3808 students: Here's a recent article from The Guardian about the contemporary British poetry scene:
Poetry is being ruined by establishment--festival chiefIf you'd like to see the article itself, you can find it here.
by Richard Jinman
British poetry has become almost irrelevant, because the establishment has closed ranks against fresh ideas and forms, the director of an experiment called Text Festival said yesterday.
"[It] has run out of steam," Tony Trehy said. "There's nowhere for it to go other than becoming a mild entertainment or an anachronism."
Mr Trehy describes the festival, which opens today in Bury, Greater Manchester, as a declaration of war against the poetry establishment.
He hopes it will change the staid image of the poet by giving a stage to poets who mix text with everything from music, dance and mime to graphic design and mathematics.
"If people come expecting a [conventional] poetry reading they will go away having had a much more exciting experience," he said.
"If establishment figures like Simon Armitage or Carol Ann Duffy are judging a competition, you know what kind of result you're going to get," he said.

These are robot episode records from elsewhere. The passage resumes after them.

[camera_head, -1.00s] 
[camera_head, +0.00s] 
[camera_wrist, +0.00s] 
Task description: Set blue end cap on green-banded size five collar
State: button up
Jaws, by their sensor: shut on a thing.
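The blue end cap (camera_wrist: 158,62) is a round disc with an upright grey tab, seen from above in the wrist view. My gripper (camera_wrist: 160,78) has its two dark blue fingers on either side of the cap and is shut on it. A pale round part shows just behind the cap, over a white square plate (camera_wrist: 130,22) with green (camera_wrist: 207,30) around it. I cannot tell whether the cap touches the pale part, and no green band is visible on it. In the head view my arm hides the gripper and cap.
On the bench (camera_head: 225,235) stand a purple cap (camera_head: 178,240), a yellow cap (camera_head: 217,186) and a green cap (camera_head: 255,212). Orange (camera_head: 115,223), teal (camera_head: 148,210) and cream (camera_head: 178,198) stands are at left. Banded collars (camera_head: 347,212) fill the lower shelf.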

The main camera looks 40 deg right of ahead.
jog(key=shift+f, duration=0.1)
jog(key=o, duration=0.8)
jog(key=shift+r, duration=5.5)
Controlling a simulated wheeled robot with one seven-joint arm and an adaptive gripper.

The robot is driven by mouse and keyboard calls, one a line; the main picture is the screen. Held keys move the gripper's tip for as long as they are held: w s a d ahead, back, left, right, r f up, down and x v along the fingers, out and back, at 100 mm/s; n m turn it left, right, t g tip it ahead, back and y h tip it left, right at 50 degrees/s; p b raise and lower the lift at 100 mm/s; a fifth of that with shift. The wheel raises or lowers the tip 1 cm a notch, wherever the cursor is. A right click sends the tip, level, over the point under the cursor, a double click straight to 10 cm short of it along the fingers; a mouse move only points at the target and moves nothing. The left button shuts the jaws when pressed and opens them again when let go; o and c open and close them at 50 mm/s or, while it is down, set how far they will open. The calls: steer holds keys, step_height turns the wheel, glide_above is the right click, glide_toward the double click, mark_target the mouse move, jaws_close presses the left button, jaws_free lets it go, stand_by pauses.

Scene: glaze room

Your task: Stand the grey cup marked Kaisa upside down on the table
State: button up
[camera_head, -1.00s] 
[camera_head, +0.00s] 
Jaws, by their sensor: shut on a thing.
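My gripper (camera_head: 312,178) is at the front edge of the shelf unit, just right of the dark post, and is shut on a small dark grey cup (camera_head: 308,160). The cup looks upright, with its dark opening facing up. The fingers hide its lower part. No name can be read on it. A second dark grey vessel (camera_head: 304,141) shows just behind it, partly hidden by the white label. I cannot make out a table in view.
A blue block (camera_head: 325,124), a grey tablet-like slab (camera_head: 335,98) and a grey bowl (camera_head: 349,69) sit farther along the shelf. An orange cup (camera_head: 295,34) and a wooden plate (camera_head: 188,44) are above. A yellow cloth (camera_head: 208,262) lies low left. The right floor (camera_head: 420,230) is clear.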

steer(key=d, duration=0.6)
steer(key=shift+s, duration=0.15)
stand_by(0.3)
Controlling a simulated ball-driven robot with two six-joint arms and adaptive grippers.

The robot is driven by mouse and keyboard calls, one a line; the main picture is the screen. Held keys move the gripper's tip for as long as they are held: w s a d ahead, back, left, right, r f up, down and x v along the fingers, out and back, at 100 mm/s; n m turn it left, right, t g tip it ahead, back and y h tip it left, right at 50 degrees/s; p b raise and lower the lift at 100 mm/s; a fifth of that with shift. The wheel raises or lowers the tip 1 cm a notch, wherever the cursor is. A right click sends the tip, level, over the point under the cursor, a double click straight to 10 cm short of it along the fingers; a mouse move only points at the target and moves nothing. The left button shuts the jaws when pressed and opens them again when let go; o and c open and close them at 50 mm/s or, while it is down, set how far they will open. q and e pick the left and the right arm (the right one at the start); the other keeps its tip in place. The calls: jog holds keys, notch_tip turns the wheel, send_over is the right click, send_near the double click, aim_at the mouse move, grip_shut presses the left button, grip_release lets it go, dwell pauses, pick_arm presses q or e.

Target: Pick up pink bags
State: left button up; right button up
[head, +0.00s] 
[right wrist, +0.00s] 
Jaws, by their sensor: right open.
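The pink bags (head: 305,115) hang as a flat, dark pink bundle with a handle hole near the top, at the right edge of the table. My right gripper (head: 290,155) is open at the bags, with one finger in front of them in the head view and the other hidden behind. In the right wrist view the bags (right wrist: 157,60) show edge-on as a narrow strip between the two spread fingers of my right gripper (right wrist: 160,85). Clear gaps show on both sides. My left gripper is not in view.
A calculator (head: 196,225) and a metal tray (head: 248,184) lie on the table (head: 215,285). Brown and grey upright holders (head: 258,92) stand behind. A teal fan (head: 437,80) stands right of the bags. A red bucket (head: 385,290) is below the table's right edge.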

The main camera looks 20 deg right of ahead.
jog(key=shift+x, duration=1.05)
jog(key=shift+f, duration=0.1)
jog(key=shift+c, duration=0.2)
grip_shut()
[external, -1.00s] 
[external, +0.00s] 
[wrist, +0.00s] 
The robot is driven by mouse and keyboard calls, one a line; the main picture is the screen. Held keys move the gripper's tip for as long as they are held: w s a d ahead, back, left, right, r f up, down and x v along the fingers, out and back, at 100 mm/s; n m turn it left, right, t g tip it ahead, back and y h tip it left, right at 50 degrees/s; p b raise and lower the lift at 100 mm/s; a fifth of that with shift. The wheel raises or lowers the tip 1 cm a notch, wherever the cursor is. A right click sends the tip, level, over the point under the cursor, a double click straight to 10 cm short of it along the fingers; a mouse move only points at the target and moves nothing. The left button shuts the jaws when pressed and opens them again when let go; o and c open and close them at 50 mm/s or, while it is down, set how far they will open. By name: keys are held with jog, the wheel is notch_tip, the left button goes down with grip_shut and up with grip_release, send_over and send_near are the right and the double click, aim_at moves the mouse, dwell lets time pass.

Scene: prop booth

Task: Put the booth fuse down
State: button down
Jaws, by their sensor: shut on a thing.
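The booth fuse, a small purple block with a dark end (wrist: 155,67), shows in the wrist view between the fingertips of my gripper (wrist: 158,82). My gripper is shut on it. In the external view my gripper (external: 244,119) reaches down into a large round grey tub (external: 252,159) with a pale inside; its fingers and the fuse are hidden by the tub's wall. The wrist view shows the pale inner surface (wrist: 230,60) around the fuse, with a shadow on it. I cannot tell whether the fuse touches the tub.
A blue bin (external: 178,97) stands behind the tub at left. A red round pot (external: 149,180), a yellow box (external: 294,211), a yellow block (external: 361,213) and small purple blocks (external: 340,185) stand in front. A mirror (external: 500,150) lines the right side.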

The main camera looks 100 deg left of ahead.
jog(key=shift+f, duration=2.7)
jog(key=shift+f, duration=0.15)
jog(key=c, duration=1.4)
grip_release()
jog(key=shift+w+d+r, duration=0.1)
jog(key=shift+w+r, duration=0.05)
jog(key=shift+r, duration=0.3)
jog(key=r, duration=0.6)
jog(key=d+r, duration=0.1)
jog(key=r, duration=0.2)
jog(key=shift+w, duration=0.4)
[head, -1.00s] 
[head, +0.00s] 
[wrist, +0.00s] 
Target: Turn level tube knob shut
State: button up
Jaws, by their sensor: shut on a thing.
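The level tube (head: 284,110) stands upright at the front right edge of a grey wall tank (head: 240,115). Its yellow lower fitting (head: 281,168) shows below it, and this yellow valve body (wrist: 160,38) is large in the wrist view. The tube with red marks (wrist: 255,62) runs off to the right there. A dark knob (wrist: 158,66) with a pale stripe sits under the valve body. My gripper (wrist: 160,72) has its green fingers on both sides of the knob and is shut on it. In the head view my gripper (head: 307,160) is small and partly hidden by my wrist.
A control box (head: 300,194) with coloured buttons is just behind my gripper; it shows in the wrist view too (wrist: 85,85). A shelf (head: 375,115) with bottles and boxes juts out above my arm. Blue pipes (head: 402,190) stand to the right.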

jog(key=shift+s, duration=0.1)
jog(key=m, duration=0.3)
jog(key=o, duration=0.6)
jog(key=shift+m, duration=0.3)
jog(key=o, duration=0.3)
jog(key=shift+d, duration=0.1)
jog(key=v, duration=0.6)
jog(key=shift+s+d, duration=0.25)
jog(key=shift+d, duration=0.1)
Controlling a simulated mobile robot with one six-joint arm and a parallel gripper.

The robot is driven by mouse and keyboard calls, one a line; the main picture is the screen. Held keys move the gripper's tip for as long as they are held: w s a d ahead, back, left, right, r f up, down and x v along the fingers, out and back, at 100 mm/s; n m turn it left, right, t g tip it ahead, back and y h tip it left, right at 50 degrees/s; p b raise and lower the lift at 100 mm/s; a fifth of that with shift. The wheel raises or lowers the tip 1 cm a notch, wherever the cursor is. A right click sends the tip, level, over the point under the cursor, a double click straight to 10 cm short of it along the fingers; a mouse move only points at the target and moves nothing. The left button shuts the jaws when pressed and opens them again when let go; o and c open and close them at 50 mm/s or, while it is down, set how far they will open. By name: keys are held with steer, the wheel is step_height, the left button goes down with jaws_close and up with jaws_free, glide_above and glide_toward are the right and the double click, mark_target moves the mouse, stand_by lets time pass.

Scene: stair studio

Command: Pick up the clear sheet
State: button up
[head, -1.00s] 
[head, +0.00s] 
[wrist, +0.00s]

"There's real excitement about the Turner Prize, but who cares who wins the TS Eliot prize nowadays? The dead hand of the British poetry establishment means more challenging and inventive work is being seen somewhere else."
The poet laureate, Andrew Motion, said he had some sympathy but it was an old argument. "A lot of those barriers have been torn down now, and bloody well right too.
"The poetry scene has got more tolerant than it used to be and this is reflected on all sorts of levels," he said.
"I can see the shape of his [Trehy's] argument, but I don't see much evidence of a closing of ranks. We all have something to learn from one another, but in the end there is more take-up for one kind of writing than another."
The Text Festival opens with an exhibition celebrating the life and work of Bob Cobbing, an internationally recognised British exponent of concrete, visual and sound poetry, who died in 2002.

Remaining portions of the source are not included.